A group in Germany continues to recover and locate plane wrecks from World War Two still strewn across Germany. Sometimes they still have the remains of the pilot or crew inside.
One of the group members, Uwe Benkel, has a map that marks all of the air crash sites that they locate.
It’s a road atlas – the kind you find in a car – and is battered, old and used. But when you look inside you can see that it isn’t a normal map. Red ink litters the pages and the blotches have started to spread all over Germany. Uwe is determined to continue the search and find all of the crash sites in commemoration of those who gave their lives during the war.
Even though it is now 70 years since the end of World War Two, signs of the war are still everywhere in Germany. From bullet hole marks on the outside of buildings, terrible out of place 1950s buildings in the middle of centuries old towns and areas which were heavily bombed and then rebuilt after the war, monuments, bomb scares from unexploded ordinance such as a 1100lb bomb which recently shut down the central Unter den Linden district in Berlin.

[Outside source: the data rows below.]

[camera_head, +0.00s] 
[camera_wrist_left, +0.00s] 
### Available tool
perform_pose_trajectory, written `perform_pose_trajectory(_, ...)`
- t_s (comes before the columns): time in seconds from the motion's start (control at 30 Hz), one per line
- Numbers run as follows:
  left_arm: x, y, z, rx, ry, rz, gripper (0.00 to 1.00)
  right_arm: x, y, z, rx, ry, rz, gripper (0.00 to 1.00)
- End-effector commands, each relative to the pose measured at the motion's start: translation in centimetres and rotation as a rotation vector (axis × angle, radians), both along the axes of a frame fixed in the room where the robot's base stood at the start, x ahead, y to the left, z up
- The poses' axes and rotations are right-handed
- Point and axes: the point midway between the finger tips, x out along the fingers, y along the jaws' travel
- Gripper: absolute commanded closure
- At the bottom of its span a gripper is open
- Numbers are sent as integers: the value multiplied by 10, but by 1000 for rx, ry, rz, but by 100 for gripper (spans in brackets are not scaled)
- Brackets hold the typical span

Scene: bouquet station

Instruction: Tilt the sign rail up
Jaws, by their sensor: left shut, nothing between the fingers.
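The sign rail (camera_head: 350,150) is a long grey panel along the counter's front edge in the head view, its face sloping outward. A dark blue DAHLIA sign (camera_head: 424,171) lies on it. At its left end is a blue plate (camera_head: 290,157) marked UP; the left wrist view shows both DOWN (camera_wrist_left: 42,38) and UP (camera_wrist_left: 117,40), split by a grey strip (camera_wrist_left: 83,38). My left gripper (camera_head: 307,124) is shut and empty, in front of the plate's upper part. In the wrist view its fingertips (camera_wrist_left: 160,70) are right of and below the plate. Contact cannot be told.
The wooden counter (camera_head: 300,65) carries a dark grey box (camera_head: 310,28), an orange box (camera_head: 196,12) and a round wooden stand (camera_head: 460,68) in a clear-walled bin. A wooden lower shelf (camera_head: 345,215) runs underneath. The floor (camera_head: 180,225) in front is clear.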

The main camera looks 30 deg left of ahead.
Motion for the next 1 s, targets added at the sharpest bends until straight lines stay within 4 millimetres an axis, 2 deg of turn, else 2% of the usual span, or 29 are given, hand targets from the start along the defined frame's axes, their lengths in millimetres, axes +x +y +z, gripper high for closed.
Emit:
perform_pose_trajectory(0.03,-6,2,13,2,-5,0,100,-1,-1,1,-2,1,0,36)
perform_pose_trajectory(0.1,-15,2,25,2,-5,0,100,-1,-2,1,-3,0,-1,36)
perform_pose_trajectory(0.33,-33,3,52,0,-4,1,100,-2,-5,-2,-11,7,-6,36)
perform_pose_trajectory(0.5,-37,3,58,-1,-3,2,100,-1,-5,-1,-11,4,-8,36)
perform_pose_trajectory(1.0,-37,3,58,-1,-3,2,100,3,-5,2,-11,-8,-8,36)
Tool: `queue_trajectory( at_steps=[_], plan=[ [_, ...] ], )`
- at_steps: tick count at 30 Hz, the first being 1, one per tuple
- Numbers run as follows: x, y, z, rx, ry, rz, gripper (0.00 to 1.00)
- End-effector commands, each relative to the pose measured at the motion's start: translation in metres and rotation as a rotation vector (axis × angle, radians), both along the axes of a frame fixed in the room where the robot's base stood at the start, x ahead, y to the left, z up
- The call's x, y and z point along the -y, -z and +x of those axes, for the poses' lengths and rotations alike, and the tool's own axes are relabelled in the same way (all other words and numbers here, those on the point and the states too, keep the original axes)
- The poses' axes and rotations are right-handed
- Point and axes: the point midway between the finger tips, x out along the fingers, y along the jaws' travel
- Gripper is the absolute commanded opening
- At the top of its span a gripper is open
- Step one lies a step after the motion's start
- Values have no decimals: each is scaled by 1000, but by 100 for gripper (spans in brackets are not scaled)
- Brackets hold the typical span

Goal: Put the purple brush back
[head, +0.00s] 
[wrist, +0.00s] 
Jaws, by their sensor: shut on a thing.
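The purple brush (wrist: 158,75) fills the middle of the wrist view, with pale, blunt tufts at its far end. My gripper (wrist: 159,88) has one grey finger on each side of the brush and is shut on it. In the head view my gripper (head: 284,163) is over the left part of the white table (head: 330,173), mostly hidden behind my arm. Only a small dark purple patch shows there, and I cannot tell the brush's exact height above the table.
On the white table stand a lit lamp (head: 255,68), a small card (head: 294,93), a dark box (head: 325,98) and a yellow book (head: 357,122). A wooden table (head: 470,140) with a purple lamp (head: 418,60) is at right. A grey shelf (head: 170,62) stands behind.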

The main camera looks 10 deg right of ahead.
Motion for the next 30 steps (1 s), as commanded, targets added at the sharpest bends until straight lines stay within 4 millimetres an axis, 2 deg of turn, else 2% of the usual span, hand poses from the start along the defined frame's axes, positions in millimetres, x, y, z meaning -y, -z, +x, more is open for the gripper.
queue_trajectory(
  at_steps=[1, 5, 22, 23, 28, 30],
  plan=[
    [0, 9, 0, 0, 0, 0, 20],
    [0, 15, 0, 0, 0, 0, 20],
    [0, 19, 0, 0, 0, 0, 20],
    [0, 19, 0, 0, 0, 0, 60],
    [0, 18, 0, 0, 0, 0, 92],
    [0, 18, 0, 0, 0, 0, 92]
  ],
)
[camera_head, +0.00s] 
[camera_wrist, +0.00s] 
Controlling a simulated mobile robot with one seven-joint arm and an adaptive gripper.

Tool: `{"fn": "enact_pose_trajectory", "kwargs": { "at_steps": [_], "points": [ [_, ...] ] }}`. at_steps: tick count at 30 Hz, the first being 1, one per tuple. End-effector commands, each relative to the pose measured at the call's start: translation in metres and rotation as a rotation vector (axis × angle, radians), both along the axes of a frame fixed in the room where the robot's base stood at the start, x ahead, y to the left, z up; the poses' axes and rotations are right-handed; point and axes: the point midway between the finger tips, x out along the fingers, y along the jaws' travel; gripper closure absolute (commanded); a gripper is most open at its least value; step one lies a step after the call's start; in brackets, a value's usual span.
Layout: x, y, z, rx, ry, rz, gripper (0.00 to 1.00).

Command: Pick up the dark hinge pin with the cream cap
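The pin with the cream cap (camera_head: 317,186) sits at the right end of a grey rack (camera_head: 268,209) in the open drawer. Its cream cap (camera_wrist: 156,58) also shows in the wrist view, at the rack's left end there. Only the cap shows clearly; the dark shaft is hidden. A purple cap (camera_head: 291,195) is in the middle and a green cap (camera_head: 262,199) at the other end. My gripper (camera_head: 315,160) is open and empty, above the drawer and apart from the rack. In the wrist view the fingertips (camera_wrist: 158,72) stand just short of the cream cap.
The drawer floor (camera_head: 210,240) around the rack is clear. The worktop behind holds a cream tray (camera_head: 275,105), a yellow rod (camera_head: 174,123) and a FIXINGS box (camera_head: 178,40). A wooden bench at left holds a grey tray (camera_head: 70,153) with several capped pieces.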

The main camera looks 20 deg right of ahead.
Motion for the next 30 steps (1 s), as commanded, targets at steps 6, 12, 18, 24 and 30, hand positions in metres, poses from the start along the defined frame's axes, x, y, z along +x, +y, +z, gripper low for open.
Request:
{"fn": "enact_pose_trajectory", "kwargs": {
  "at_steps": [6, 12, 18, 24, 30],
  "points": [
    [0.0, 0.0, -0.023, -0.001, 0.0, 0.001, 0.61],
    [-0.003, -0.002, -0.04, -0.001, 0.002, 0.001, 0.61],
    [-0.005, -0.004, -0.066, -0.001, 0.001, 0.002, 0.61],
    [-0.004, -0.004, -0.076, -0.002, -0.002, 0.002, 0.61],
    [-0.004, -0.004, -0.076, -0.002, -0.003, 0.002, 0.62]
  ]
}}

Many of these remnants of World War Two are located underground, hidden from view. These are the ones that Uwe looks for. Uwe and a team of volunteers known as the Arbeitsgruppe Vermisstenforschung go on search for the war missing. They have excavated thousands of aircraft, find missing pilots and ensure they receive a proper funeral.
Through this work, the group has been able to mend families and heal wounds as relatives often never knew what had happened to their loved ones.
Uwe lives near a US Army base in Kaiserslautern and his search takes him and his team to the deepest depths of the German countryside. They began searching 15 years ago and continue to search to this day.
Uwe’s interest in the recovering the wrecks began when he was present at an airshow crash in 1988. 70 people were killed and 400 injured when three Italian fighter jets collided and crashed, the Spiegel Online International reports.
The remnants of the crash including personal belongings were strewn everywhere for days after the crash, and Uwe realised how personal the situation was and how important it was to recover what they could for the families.
Not long after the event he visited the Royal Air Force museum at Hendon, in England, and was fascinated by the wrecks that had been recovered by the RAF and were now on display. Ever since Uwe has been on his search and will continue until as many wrecks have been recovered as he can in a lifetime.